We’ve been in China now for one year. The ease we had in returning to China after our summer break in the States shows just how much we learned during that first year. The second year in a new country is so much easier than the first.
Though our transition last year went as smoothly and easily as it possibly could have, I look back on my family’s first year in China, and can’t help but notice that we didn’t explore China all that much. For most of the year, we were consumed with finding a house, getting settled, figuring out how to get around, and helping the kids find their groove and thrive in it. For the most part, we worked hard to find our comfort zone and then we decided to stay there.
With the exception of a staycation and the Sundays when we went to church and then made a mad dash to go downtown or to get out and enjoy the fresh air, most of our first year in Beijing was consumed with mundane, daily activities and with shuttling kids to Kung Fu, dance, and swimming lessons.
We’ve been in Beijing a year and have yet to take a family trip to the Great Wall. There’s no excuse for that.
I’m hoping for something different this year.
In that first crazy week that school starts, when parents scramble to sign their children up for after-school activities, I took a step back to reflect on our previous year and how things might be different. I decided to skip some of the extracurriculars that I had my children in and chose to keep our Saturdays free. This year, Saturdays will be family adventure day. Rather than have Kung Fu or gymnastics at 2:00 pm (making us committed to staying home when we really don’t want to) Hubby and I decided to commit to getting out as a family more often and exploring China.
This post is the first of what I hope to be many others that describe our Beijing family adventures.
On a recent Saturday, we found ourselves wanting to get out of the city. Hubby took the reigns on deciding where to go and, since he’s not really one to plan ahead, he looked at a map, found a place away from the city that he thought might be interesting, put it into his GPS, and we took a drive to see what we would find.
We ended up at Taoyuan Valley Scenic Spots. We loved it so much that we look forward to going again.
Taoyuan Valley is about ninety kilometers from the outskirts of the city. It is an area of about sixteen square kilometers that contains hiking trails, vegetation, streams, and a variety of scenic landscape. The trails, though wide, clearly marked, and easy for children to hike, are not stroller friendly. My children (ages six and four) were capable of walking the trails and climbing the many stairs without complaint. There were enough interesting things to look at along the way that the kids were generally content during the two hours we were walking. Periodically we ran into animals (goats, chickens, geese) that they were happy to look at, and climbing the stairs to the top of the waterfall was exciting for them.
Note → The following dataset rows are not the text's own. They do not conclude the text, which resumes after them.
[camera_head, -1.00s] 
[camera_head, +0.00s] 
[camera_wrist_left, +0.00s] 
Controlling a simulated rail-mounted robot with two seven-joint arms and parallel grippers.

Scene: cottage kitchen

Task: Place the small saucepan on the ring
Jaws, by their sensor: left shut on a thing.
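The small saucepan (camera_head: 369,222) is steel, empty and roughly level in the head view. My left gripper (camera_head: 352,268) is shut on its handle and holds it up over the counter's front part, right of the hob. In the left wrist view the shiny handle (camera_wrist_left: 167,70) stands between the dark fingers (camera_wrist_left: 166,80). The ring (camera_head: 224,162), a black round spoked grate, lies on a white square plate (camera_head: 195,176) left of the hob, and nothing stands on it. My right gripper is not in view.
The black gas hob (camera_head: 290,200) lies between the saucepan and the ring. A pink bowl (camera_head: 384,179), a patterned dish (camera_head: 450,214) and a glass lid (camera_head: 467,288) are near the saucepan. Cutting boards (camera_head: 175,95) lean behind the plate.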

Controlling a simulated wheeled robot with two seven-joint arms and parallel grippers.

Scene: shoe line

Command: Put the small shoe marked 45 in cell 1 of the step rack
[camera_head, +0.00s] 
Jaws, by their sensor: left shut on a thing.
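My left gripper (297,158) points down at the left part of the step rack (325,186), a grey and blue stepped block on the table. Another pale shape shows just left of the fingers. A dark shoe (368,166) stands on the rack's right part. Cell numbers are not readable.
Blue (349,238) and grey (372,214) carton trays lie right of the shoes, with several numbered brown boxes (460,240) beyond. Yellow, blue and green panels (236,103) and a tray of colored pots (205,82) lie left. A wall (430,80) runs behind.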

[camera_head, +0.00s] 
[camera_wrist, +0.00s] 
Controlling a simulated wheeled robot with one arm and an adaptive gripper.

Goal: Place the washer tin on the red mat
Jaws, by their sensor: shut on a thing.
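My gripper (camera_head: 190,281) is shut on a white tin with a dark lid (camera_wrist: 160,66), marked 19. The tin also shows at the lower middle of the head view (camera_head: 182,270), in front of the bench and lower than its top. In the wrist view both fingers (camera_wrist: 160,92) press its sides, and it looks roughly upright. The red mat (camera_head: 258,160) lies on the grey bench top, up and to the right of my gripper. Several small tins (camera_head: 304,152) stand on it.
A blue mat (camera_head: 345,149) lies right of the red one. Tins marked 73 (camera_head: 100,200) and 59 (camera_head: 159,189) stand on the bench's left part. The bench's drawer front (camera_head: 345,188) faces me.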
Because we didn’t leave for Taoyuan Valley until early afternoon, we only had a few hours to explore, but we probably would have been happy to hike here for five hours or so. It could have been an all-day event. We passed a couple restaurants, but I can’t attest to the quality of food inside. We brought our own healthy snacks and only used the vendors to buy ice cream during one of our rests from walking.
One of the best things about this trip was the absence of crowds. It seems everywhere I go in China, I have to navigate through hordes of people and always feel like I’m pushing or getting pushed. Our trip to Taoyuan Valley provided us with quiet trails where for several minutes we wouldn’t hear or see anyone but ourselves. Granted, this may have been the time of year we went. Though it was a nice clean-air day, August in Beijing is hot. It was a hot day to hike. While walking, we made plans go back in the fall when I imagine that the trees would be beautiful with fall colors. After I return, I’ll be able to update you and tell you whether I’m the only one with that brilliant plan or if everyone else in China happened to come up with the same idea.
It was about an hour-and-a-half drive out there from Shunyi and a two hour drive back. It can also be reached by train, bus, or shuttle bus. The transportation information on how to get there can be found at this link. If you’re driving, see the pin below for the location. The price for entrance into the park was 45 RMB for each person. Children six and under have free entrance into the park.